A contribuição de Tito de Morais em diferentes momentos, já como membro do PS, para se alcançarem entendimentos com o PCP deve igualmente ser realçada. Tito de Morais não ignorava que a unidade pressupunha a fixação de objectivos comuns.
Nesta altura julgo ser oportuno recordar dois momentos de grande importância no relacionamento PCP/PS, nos quais Tito de Morais se empenhou de forma particular para que se desenvolvessem as relações interpartidárias.
Em Abril de 1974, poucos dias antes da Revolução de Abril, teve lugar um encontro entre a direcção do PCP e a Comissão directiva do PS, no qual ambas as delegações partilhavam um enorme optimismo e confiança quanto à evolução da situação política nacional. Ambas as delegações não só coincidiam quanto ao evoluir da situação política, mas também quanto ao rumo que o país deveria seguir uma vez derrubado o fascismo.
A este respeito, é altura de lembrar e não deixar esquecer uma passagem do comunicado conjunto saído desse encontro:
«As duas delegações concordaram na necessidade de intensificar a luta por melhores salários e contra a carestia da vida, de fazer frente ao domínio dos monopólios com vista à sua liquidação, de lutar por uma solução nacional que encaminhe o país para o desenvolvimento económico independente em benefício do povo português».
Refira-se, ainda, que esta «plataforma» comum foi subscrita ao mais alto nível por ambos os partidos.
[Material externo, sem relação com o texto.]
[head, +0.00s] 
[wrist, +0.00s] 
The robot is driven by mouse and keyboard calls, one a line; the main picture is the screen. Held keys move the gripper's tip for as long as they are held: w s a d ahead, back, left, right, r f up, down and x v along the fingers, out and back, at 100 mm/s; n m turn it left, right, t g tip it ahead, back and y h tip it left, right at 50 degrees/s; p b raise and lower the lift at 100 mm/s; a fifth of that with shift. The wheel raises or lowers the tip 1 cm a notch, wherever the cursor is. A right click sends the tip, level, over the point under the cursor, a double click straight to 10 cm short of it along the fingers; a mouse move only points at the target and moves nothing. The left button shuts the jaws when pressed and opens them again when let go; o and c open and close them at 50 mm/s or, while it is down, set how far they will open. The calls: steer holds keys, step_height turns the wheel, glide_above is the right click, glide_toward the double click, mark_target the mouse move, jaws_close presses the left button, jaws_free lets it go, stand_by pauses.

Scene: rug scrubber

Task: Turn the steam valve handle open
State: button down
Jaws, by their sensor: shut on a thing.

É pois com alguma perplexidade que hoje se toma conhecimento de que Tito de Morais, na opinião de companheiros do seu Partido, era um radical, caracterização que pode explicar que quando da crise política de 1978, ano em que tiveram lugar variados encontros entre delegações do PCP e do PS e nas quais se discutiram eventuais saídas para a crise na base do entendimento entre os dois partidos, Tito de Morais – talvez o único dirigente do PS que sinceramente esteve empenhado na possibilidade desse entendimento – tenha deixado de integrar as delegações do PS a partir do terceiro encontro.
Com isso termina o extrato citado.